PROBLEM TO SOLVE:
Extract word for word the lines of the listing from its start to the line holding "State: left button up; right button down", both ends kept; pictures are not part of the copy.

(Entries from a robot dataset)
--

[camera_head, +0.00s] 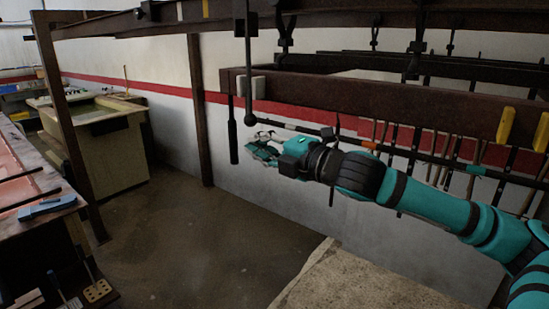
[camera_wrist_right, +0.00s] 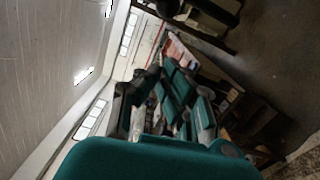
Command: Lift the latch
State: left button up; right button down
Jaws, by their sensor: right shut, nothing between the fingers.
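My right gripper (camera_head: 264,146) reaches in from the right with its teal arm, below the left end of a dark beam (camera_head: 380,101). Its fingers are shut and empty; they also show in the wrist view (camera_wrist_right: 172,100). Near the beam's end hang a dark rod with a ball end (camera_head: 249,118) and a thicker dark bar (camera_head: 233,145). I cannot tell for certain which part is the latch. The gripper appears just under the ball end, and I see no clear contact. My left gripper is not in view.
Dark posts (camera_head: 200,110) and overhead rails frame the space. Yellow blocks (camera_head: 506,125) sit on the beam at right. Several rods hang behind my right arm. A workbench (camera_head: 30,195) stands at left, a greenish tub (camera_head: 100,145) behind. The middle floor is clear.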

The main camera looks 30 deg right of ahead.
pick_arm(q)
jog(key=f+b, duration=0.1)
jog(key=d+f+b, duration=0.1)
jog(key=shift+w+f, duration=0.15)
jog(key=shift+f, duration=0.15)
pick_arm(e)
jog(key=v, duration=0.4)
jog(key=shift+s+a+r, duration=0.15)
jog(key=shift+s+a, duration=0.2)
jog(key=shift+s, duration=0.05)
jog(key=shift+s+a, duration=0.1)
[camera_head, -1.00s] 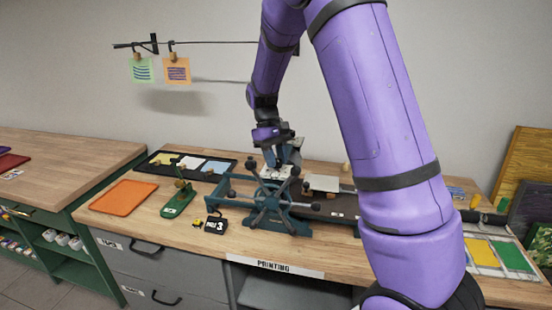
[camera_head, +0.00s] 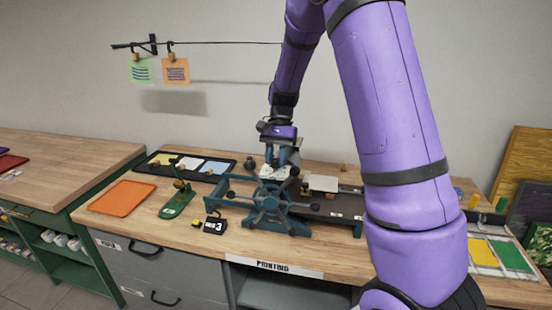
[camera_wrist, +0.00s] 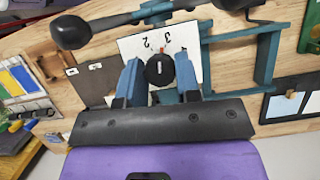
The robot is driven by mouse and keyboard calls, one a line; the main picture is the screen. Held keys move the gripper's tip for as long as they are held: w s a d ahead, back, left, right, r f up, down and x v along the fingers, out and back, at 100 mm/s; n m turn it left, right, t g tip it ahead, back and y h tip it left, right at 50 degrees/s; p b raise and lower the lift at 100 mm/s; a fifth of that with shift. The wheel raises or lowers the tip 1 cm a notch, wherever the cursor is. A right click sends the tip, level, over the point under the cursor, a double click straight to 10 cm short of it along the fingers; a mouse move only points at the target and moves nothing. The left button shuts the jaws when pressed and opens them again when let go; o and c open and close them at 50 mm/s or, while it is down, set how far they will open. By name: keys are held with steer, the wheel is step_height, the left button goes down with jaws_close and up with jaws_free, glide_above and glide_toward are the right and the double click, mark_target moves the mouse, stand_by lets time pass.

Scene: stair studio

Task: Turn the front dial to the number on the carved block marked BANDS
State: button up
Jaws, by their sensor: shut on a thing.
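A round black dial (camera_wrist: 159,71) with a pale pointer line sits on a white plate (camera_wrist: 188,42) in the wrist view. The figures 2 and 3 show upside down on the plate, with a small red mark near the dial. My gripper (camera_wrist: 159,76) has its two blue fingers shut on the dial, one on each side. In the head view my gripper (camera_head: 282,158) is over the press, behind the spoked wheel (camera_head: 271,202), and hides the dial. A small black block (camera_head: 215,224) with white lettering and a 3 stands left of the press; its word is too small to read surely.
The press bed (camera_head: 325,207) extends right of the wheel. An orange tray (camera_head: 123,196), a green stand (camera_head: 178,200) and a black tray of coloured sheets (camera_head: 190,165) lie to the left. Two prints hang on the wall line (camera_head: 220,43). The wheel's knobbed spokes are close to my gripper.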

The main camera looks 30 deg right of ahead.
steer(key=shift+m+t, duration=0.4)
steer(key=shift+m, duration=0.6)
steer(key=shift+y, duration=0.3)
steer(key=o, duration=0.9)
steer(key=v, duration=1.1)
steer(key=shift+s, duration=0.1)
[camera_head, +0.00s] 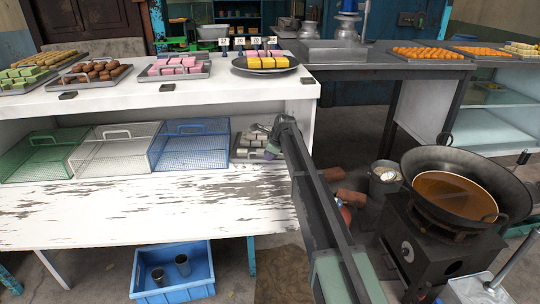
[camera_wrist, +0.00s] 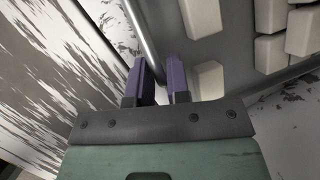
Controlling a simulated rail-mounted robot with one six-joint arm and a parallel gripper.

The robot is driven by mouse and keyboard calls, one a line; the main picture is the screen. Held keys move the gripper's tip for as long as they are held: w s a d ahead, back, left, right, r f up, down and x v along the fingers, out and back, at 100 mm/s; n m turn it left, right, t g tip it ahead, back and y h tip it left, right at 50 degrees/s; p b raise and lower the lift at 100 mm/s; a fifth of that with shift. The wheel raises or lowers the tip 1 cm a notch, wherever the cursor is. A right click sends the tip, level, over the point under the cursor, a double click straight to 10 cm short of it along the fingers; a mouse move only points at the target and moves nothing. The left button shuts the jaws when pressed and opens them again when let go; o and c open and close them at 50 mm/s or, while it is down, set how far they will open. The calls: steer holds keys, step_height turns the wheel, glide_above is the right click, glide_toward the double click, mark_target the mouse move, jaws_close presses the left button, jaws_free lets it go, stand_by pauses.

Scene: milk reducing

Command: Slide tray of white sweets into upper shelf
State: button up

--

SOLVED EXERCISE:
[camera_head, +0.00s] 
[camera_wrist_right, +0.00s] 
Command: Lift the latch
State: left button up; right button down

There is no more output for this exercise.